*What this task involves*: Look for the line containing "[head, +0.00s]" in the listing below. Retype that line and every subsequent line through the last one, and only those.

** begin Stored data **

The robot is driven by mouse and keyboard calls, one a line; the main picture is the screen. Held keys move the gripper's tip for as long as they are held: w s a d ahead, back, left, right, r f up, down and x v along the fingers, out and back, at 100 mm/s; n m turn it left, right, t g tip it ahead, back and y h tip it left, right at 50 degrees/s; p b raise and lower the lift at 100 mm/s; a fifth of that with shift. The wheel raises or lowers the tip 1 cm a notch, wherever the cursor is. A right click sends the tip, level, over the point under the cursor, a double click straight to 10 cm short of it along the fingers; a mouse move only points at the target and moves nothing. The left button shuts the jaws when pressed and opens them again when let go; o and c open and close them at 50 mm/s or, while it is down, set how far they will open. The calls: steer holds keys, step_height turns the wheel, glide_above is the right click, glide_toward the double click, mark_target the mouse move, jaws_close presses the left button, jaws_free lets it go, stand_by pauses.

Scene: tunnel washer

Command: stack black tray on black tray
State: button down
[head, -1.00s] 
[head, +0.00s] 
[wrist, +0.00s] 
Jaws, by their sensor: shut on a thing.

** end Stored data **

*Response to this task*:
[head, +0.00s] 
[wrist, +0.00s] 
Jaws, by their sensor: shut on a thing.

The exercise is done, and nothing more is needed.